Many of us pursue frantic sexual activity, in a mistaken belief that collecting sexual partners will allow us to reclaim the essential aspect of ourselves stolen in childhood. Surely, the next lover will be the one to save us, to restore the piece missing from our souls. Such is our desperate hope.
This is vastly different from carnality. We do not revel in the flesh, do not worship it. Blindly thrashing about, we seek spiritual release through temporal means. When that fails us, we feel soiled and broken. Mortified at having settled for so little.
The Brunt of Life
These bodies of ours – assaulted, wracked by illness, alternately ignored and reviled – have taken the full brunt of life for us. They deserve respect.
What else would our bodies show after decades, but wear and tear? We might not at age 20 have imagined stretch marks, varicose veins, and sagging jowls. But those are badges of honor, evidence of the battles we have fought – internal and external.
In that sense, certainly, the body is a reflection of the soul.
Healing and Resurrection
“And the prayer of faith will save the sick, and the Lord will raise him up.
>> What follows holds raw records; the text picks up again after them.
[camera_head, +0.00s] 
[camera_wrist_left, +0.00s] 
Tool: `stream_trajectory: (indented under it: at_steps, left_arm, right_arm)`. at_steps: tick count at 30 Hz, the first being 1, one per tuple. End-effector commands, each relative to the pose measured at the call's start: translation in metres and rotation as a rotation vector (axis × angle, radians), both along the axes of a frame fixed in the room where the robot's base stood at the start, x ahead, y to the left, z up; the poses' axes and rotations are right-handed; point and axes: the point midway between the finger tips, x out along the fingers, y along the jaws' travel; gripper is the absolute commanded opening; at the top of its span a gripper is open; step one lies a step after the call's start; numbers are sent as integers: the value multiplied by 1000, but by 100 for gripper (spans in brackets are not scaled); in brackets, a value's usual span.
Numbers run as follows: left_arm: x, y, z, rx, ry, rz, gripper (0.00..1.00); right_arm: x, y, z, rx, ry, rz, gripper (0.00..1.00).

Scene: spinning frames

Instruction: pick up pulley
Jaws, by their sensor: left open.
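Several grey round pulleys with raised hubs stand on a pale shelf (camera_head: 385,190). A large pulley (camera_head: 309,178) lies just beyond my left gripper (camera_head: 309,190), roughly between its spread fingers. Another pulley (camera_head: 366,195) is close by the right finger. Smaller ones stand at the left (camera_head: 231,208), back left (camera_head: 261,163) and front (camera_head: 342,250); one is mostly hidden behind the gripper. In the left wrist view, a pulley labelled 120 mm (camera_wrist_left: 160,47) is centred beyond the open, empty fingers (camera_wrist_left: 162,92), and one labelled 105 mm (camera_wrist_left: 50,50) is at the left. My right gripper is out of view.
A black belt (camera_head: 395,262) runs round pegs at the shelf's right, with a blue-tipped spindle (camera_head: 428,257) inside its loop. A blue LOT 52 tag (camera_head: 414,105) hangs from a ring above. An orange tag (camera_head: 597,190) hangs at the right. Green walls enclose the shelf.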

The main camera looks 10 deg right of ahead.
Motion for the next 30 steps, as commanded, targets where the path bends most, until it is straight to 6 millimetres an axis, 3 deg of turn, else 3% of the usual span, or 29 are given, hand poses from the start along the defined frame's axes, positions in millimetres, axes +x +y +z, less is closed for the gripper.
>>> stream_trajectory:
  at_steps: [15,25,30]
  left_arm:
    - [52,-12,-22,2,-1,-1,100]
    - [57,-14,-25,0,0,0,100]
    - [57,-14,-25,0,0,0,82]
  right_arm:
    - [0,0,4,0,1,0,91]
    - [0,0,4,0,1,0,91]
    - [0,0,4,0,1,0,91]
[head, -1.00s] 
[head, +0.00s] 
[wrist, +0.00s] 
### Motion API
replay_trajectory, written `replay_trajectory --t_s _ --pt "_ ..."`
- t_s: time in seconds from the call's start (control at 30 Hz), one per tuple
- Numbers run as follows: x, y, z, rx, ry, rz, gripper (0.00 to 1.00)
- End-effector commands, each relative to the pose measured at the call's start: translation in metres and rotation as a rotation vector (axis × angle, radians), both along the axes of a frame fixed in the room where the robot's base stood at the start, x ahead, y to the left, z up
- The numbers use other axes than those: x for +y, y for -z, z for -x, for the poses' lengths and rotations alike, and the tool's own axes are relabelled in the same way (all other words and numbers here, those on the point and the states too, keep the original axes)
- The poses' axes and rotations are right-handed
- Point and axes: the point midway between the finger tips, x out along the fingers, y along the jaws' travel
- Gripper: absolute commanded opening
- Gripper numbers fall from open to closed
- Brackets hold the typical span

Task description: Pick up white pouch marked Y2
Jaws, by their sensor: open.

And if he has committed sins, he will be forgiven” (James 5: 15).
While here on earth, Christ healed the sick: the lame, the blind, the lepers. He continues to care for and about us today, body and soul. In fact, our bodies – battered and scarred as they may be– are temples of the Holy Spirit (1 Cor. 6: 19).
We are promised resurrected, spiritual bodies in the next life, when carnality – and abuse – will be no more.
“Our bodies are buried in brokenness, but they will be raised in glory. They are buried in weakness, but they will be raised in strength. They are buried as natural human bodies, but they will be raised as spiritual bodies” (1 Cor. 15: 43-44).
 Walt Whitman, also, wrote the acclaimed “O Captain, My Captain” and “When Lilacs Last in the Dooryard Bloom’d” about the death of Abraham Lincoln.
 The quote is frequently attributed to Christian writer, CS Lewis, in error. Lewis’ view was that the body and soul are an organic whole.